> WORK TO DO
Could you output each line of the data that follows exactly?

┌─ RECORDS PROVIDED

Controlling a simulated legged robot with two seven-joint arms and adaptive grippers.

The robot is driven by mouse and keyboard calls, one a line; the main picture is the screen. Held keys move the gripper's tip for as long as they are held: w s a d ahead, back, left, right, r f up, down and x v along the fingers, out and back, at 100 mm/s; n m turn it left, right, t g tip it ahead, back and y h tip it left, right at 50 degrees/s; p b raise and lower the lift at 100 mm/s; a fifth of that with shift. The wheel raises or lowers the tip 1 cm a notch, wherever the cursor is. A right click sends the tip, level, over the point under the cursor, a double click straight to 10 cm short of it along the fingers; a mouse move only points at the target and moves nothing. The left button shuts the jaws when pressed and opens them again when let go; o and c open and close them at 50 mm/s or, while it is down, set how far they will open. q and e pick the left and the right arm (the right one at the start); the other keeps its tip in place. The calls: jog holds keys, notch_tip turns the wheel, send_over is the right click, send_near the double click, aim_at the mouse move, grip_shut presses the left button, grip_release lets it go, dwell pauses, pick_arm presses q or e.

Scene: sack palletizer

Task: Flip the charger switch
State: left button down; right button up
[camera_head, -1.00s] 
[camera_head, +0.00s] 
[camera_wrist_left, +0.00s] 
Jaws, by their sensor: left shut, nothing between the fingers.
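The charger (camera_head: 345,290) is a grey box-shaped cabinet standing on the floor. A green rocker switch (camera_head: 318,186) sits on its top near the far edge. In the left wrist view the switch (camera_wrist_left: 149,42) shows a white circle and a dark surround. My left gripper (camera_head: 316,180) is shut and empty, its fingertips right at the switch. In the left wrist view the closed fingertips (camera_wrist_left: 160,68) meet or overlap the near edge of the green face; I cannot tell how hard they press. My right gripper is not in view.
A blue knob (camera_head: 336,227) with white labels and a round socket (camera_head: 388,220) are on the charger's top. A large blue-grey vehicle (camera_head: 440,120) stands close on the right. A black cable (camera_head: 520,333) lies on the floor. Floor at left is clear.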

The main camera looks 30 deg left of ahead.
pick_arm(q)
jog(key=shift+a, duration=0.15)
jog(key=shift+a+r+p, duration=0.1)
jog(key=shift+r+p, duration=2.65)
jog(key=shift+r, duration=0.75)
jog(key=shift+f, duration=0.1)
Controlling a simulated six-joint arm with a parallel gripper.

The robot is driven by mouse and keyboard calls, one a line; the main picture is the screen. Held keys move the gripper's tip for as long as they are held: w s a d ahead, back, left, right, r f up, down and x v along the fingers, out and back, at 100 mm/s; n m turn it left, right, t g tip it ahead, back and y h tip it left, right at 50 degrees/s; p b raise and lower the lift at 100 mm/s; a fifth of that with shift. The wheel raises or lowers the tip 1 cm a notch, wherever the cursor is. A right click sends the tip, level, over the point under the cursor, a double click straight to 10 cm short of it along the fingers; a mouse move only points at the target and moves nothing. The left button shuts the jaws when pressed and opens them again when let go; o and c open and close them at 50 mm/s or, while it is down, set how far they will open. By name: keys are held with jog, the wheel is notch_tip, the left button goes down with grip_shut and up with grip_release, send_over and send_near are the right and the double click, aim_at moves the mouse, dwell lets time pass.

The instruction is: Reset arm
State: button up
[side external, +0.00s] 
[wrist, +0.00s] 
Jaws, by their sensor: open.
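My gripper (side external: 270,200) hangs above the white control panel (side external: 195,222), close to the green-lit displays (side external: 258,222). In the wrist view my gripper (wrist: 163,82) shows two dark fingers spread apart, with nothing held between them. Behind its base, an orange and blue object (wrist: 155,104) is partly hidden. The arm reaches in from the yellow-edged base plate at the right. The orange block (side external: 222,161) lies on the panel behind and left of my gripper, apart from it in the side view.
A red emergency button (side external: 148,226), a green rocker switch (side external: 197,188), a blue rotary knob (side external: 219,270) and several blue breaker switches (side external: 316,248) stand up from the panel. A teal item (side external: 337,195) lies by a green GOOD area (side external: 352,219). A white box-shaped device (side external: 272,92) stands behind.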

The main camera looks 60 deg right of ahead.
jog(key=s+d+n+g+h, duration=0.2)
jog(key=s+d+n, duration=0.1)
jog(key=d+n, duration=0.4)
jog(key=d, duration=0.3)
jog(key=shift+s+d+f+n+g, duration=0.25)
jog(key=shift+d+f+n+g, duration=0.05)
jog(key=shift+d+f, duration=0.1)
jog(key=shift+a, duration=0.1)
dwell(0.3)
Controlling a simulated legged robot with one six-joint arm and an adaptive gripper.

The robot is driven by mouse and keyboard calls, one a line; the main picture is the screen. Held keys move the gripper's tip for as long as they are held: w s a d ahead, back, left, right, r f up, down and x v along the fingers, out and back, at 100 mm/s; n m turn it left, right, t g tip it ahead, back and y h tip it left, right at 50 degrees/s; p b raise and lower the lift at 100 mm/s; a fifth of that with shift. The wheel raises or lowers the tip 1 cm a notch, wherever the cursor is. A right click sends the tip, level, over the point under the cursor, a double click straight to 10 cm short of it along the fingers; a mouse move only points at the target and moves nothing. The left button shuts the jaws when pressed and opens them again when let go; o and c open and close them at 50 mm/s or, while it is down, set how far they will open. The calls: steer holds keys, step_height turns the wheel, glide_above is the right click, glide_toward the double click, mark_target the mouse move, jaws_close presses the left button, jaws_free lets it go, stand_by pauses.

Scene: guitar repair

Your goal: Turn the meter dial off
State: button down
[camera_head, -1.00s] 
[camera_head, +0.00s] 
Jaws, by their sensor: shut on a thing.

└─

> WRITTEN REPLY
Controlling a simulated legged robot with two seven-joint arms and adaptive grippers.

The robot is driven by mouse and keyboard calls, one a line; the main picture is the screen. Held keys move the gripper's tip for as long as they are held: w s a d ahead, back, left, right, r f up, down and x v along the fingers, out and back, at 100 mm/s; n m turn it left, right, t g tip it ahead, back and y h tip it left, right at 50 degrees/s; p b raise and lower the lift at 100 mm/s; a fifth of that with shift. The wheel raises or lowers the tip 1 cm a notch, wherever the cursor is. A right click sends the tip, level, over the point under the cursor, a double click straight to 10 cm short of it along the fingers; a mouse move only points at the target and moves nothing. The left button shuts the jaws when pressed and opens them again when let go; o and c open and close them at 50 mm/s or, while it is down, set how far they will open. q and e pick the left and the right arm (the right one at the start); the other keeps its tip in place. The calls: jog holds keys, notch_tip turns the wheel, send_over is the right click, send_near the double click, aim_at the mouse move, grip_shut presses the left button, grip_release lets it go, dwell pauses, pick_arm presses q or e.

Scene: sack palletizer

Task: Flip the charger switch
State: left button down; right button up
[camera_head, -1.00s] 
[camera_head, +0.00s] 
[camera_wrist_left, +0.00s] 
Jaws, by their sensor: left shut, nothing between the fingers.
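The charger (camera_head: 345,290) is a grey box-shaped cabinet standing on the floor. A green rocker switch (camera_head: 318,186) sits on its top near the far edge. In the left wrist view the switch (camera_wrist_left: 149,42) shows a white circle and a dark surround. My left gripper (camera_head: 316,180) is shut and empty, its fingertips right at the switch. In the left wrist view the closed fingertips (camera_wrist_left: 160,68) meet or overlap the near edge of the green face; I cannot tell how hard they press. My right gripper is not in view.
A blue knob (camera_head: 336,227) with white labels and a round socket (camera_head: 388,220) are on the charger's top. A large blue-grey vehicle (camera_head: 440,120) stands close on the right. A black cable (camera_head: 520,333) lies on the floor. Floor at left is clear.

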The main camera looks 30 deg left of ahead.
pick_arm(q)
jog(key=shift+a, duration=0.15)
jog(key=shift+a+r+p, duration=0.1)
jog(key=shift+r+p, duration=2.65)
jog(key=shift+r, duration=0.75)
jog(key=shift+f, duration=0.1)
Controlling a simulated six-joint arm with a parallel gripper.

The robot is driven by mouse and keyboard calls, one a line; the main picture is the screen. Held keys move the gripper's tip for as long as they are held: w s a d ahead, back, left, right, r f up, down and x v along the fingers, out and back, at 100 mm/s; n m turn it left, right, t g tip it ahead, back and y h tip it left, right at 50 degrees/s; p b raise and lower the lift at 100 mm/s; a fifth of that with shift. The wheel raises or lowers the tip 1 cm a notch, wherever the cursor is. A right click sends the tip, level, over the point under the cursor, a double click straight to 10 cm short of it along the fingers; a mouse move only points at the target and moves nothing. The left button shuts the jaws when pressed and opens them again when let go; o and c open and close them at 50 mm/s or, while it is down, set how far they will open. By name: keys are held with jog, the wheel is notch_tip, the left button goes down with grip_shut and up with grip_release, send_over and send_near are the right and the double click, aim_at moves the mouse, dwell lets time pass.

The instruction is: Reset arm
State: button up
[side external, +0.00s] 
[wrist, +0.00s] 
Jaws, by their sensor: open.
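My gripper (side external: 270,200) hangs above the white control panel (side external: 195,222), close to the green-lit displays (side external: 258,222). In the wrist view my gripper (wrist: 163,82) shows two dark fingers spread apart, with nothing held between them. Behind its base, an orange and blue object (wrist: 155,104) is partly hidden. The arm reaches in from the yellow-edged base plate at the right. The orange block (side external: 222,161) lies on the panel behind and left of my gripper, apart from it in the side view.
A red emergency button (side external: 148,226), a green rocker switch (side external: 197,188), a blue rotary knob (side external: 219,270) and several blue breaker switches (side external: 316,248) stand up from the panel. A teal item (side external: 337,195) lies by a green GOOD area (side external: 352,219). A white box-shaped device (side external: 272,92) stands behind.

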The main camera looks 60 deg right of ahead.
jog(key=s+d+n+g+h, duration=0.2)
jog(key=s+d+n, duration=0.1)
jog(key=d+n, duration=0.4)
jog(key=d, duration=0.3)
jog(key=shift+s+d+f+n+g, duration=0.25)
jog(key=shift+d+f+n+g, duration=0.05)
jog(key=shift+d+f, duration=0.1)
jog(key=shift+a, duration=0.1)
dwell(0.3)
Controlling a simulated legged robot with one six-joint arm and an adaptive gripper.

The robot is driven by mouse and keyboard calls, one a line; the main picture is the screen. Held keys move the gripper's tip for as long as they are held: w s a d ahead, back, left, right, r f up, down and x v along the fingers, out and back, at 100 mm/s; n m turn it left, right, t g tip it ahead, back and y h tip it left, right at 50 degrees/s; p b raise and lower the lift at 100 mm/s; a fifth of that with shift. The wheel raises or lowers the tip 1 cm a notch, wherever the cursor is. A right click sends the tip, level, over the point under the cursor, a double click straight to 10 cm short of it along the fingers; a mouse move only points at the target and moves nothing. The left button shuts the jaws when pressed and opens them again when let go; o and c open and close them at 50 mm/s or, while it is down, set how far they will open. The calls: steer holds keys, step_height turns the wheel, glide_above is the right click, glide_toward the double click, mark_target the mouse move, jaws_close presses the left button, jaws_free lets it go, stand_by pauses.

Scene: guitar repair

Your goal: Turn the meter dial off
State: button down
[camera_head, -1.00s] 
[camera_head, +0.00s] 
Jaws, by their sensor: shut on a thing.

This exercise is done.